If you intend to hold your investment for more than 5 years and do not qualify
for a reduced sales charge on Class A shares, since Class B shares convert to
Class A shares approximately 7 years after purchase and because all of your
money would be invested initially in the case of Class B shares, you should
consider purchasing Class B shares over either Class A or Class C shares.
If you qualify for a reduced sales charge on Class A shares, it may be more
advantageous for you to purchase Class A shares over either Class B or Class C
shares regardless of how long you intend to hold your investment. However,
unlike Class B and Class C shares, you would not have all of your money invested
initially because the sales charge on Class A shares is deducted at the time of
purchase.
If you do not qualify for a reduced sales charge on Class A shares and you
purchase Class C shares, you would have to hold your investment for more than 4
years in the case of Class C shares for the higher cumulative annual
distribution-related fee on those shares to exceed the initial sales charge plus
cumulative annual distribution-related fee on Class A shares. This does not take
into account the time value of money, which further reduces the impact of the
higher Class C distribution-related fee on the investment, fluctuations in net
asset value, the effect of the return on the investment over this period of time
or redemptions when the CDSC is applicable.
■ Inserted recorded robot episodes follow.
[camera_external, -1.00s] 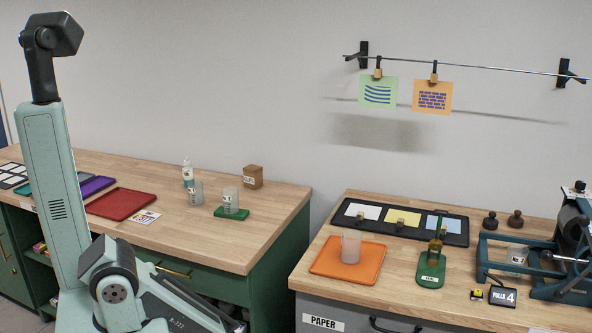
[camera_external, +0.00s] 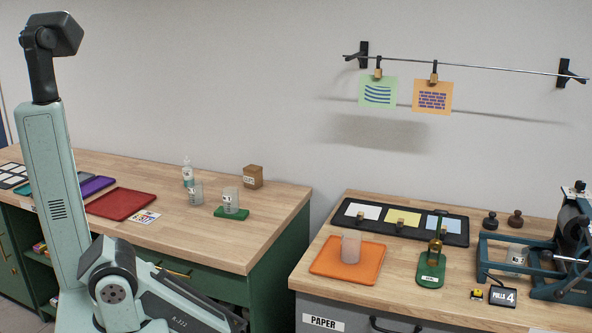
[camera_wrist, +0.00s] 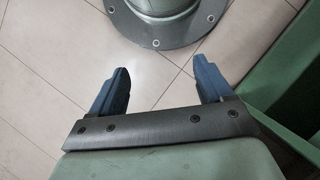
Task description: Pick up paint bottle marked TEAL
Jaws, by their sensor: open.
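A small pale bottle (camera_external: 188,174) with a nozzle top and a teal-green band stands upright at the back of the left wooden bench. Its lettering is too small to read, so I cannot tell whether it is marked TEAL. No other paint bottle is plainly readable. My gripper (camera_wrist: 162,70) is open and empty in the wrist view, with its two blue fingers apart above the tiled floor. The gripper cannot be made out in the external view. The bottle does not show in the wrist view.
Near the bottle stand a clear cup (camera_external: 196,194), another cup (camera_external: 231,201) on a green base, and a brown box (camera_external: 253,177). A red tray (camera_external: 121,203) lies left. The right bench holds an orange tray (camera_external: 325,266) and a press (camera_external: 572,240). The left bench's front right is clear.

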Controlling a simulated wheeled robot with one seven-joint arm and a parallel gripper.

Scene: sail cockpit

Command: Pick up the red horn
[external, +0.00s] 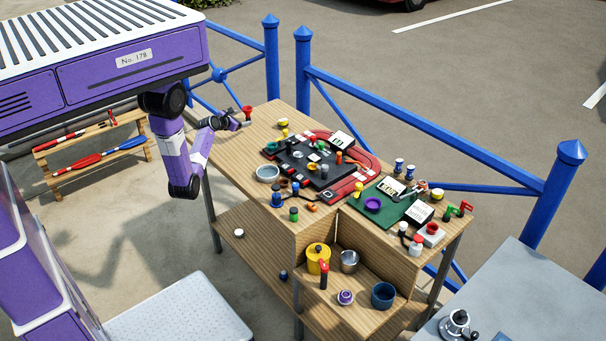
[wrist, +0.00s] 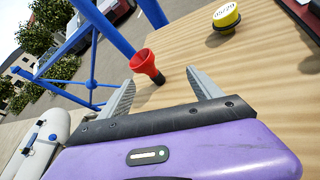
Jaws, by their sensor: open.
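The red horn (wrist: 144,63) stands on the wooden table top near its far-left edge, with its wide red mouth up and a darker lower part. In the wrist view it shows just beyond and between the two grey fingers of my gripper (wrist: 161,92), nearer the left finger. The fingers are spread apart with nothing between them. In the external view the red horn (external: 247,112) is at the table's far-left end, and my gripper (external: 236,123) is right beside it. I cannot tell whether a finger touches it.
A yellow capped pot (wrist: 226,17) stands on the table to the right of the horn. A black and red board (external: 310,165) with many small items covers the table's middle. A blue railing (external: 272,65) runs behind the table. Bare wood (external: 228,157) lies near my gripper.

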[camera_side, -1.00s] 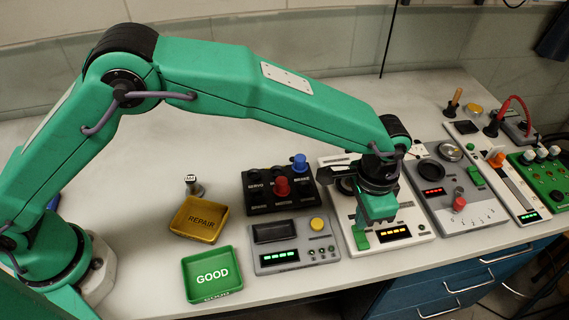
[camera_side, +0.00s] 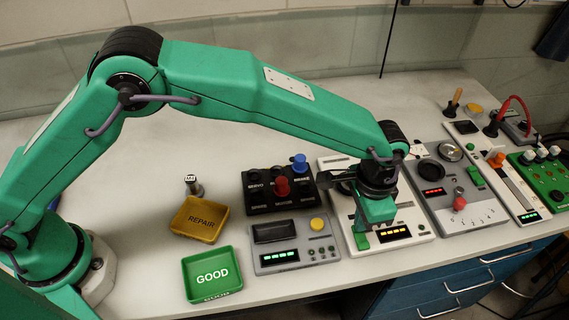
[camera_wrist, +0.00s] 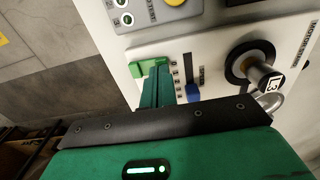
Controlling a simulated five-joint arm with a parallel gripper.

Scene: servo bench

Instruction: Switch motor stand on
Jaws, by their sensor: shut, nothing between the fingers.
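The white motor stand (camera_side: 408,239) is under my gripper (camera_side: 366,228) in the side view, with a lit amber display (camera_side: 395,232). Its green switch (camera_side: 361,242) is at the front left, just by the fingertips; it also shows in the wrist view (camera_wrist: 147,67). There my gripper (camera_wrist: 158,76) is shut and empty, with its fingertips right beside or on the switch; I cannot tell whether they touch. In the wrist view a motor labelled L3 (camera_wrist: 264,74) sits in the stand's round black holder. My gripper hides part of the stand.
A grey unit with a yellow button (camera_side: 317,224) stands close on the left, and a grey unit with a red knob (camera_side: 459,203) on the right. The bench's front edge is near.

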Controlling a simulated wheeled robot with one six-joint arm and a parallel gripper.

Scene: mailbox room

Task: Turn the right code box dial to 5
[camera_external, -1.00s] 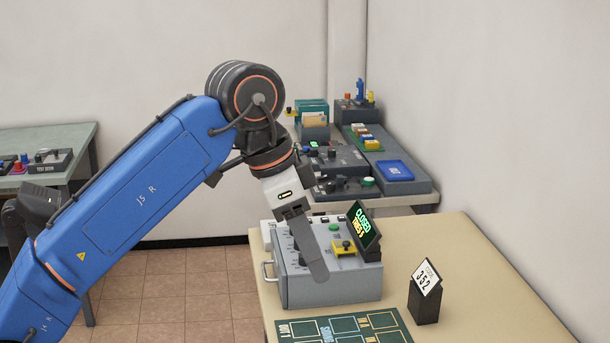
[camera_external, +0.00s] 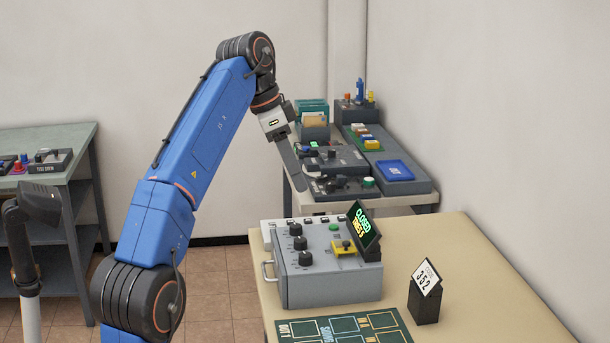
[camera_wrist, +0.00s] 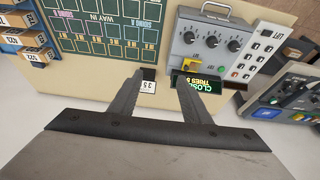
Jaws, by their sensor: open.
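The grey code box (camera_external: 330,285) stands on the beige table, with a handle on its left side and three black dials in a row. The dial nearest the camera (camera_external: 305,258), apparently the right one, also shows at the left of the row in the wrist view (camera_wrist: 188,37). Its setting is too small to read. The box's sign (camera_external: 364,226) reads "CLOSED" and "TRIES", with a digit I cannot read surely.
A black block with a "352" card (camera_external: 427,280) stands right of the box. A green chart (camera_external: 345,325) lies in front. A back table holds grey panels and a blue tray (camera_external: 395,170). The beige table's right part is clear.
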ALL PURCHASES OF $1 MILLION OR MORE, EITHER AS PART OF A SINGLE INVESTMENT OR
UNDER RIGHTS OF ACCUMULATION OR LETTERS OF INTENT, MUST BE FOR CLASS A SHARES
UNLESS THE PURCHASER IS ELIGIBLE TO PURCHASE CLASS Z SHARES. See "Reduction and
Waiver of Initial Sales Charges" and "Class Z Shares" below.
CLASS A SHARES
The offering price of Class A shares for investors choosing the initial sales
charge alternative is the next determined NAV plus a sales charge (expressed as
a percentage of the offering price and of the amount invested) as shown in the
following table:
[Download Table]
SALES CHARGE AS SALES CHARGE AS DEALER CONCESSION
PERCENTAGE OF PERCENTAGE OF AS PERCENTAGE OF
AMOUNT OF PURCHASE OFFERING PRICE AMOUNT INVESTED OFFERING PRICE
------------------------- ---------------- ---------------- -------------------
Less than $99,999 3.00% 3.09% 3.00%
$100,000 to $249,999 2.50 2.56 2.50
$250,000 to $499,999 1.50 1.52 1.50
$500,000 to $999,999 1.00 1.01 1.00
$1,000,000 and above None None None
The Distributor may reallow the entire initial sales charge to dealers.
Selling dealers may be deemed to be underwriters, as that term is defined in the
Securities Act of 1933.
In connection with the sale of Class A shares at NAV (without payment of an
initial sales charge), the Manager, the Distributor or one of their affiliates
will pay dealers, financial advisers and other persons which distribute shares a
finders' fee from its own resources based on a percentage of the net asset value
of shares sold by such persons.
REDUCTION AND WAIVER OF INITIAL SALES CHARGES. Reduced sales charges are
available through Rights of Accumulation and Letters of Intent. Shares of the
Fund and shares of other Prudential Mutual Funds (excluding money market funds
other than those
39
acquired pursuant to the exchange privilege) may be aggregated to determine the
applicable reduction. See "Purchase and Redemption of Fund Shares--Reduction and
Waiver of Initial Sales Charges--Class A Shares" in the Statement of Additional
Information.
OTHER WAIVERS. Class A shares may be purchased at NAV, through Prudential
Securities or the Transfer Agent, by the following persons: (a) officers and
current and former Directors/Trustees of the Prudential Mutual Funds (including
the Fund), (b) employees of Prudential Securities and PIFM and their
subsidiaries and members of the families of such persons who maintain an
"employee related" account at Prudential Securities or the Transfer Agent, (c)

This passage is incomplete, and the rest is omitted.